→ Data extract
....
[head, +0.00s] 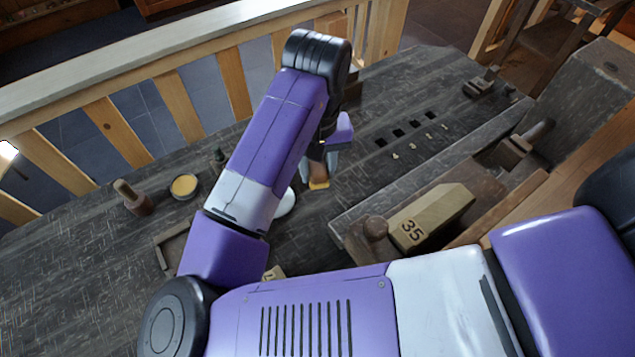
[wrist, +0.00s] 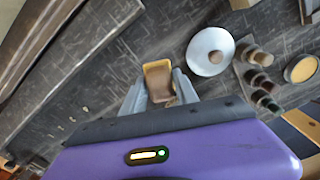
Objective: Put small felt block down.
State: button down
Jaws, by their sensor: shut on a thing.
....
→ Stated goal
Set the data above down again exactly as given, with no pictures.

→ Answer to this task
[head, +0.00s] 
[wrist, +0.00s] 
Objective: Put small felt block down.
State: button down
Jaws, by their sensor: shut on a thing.

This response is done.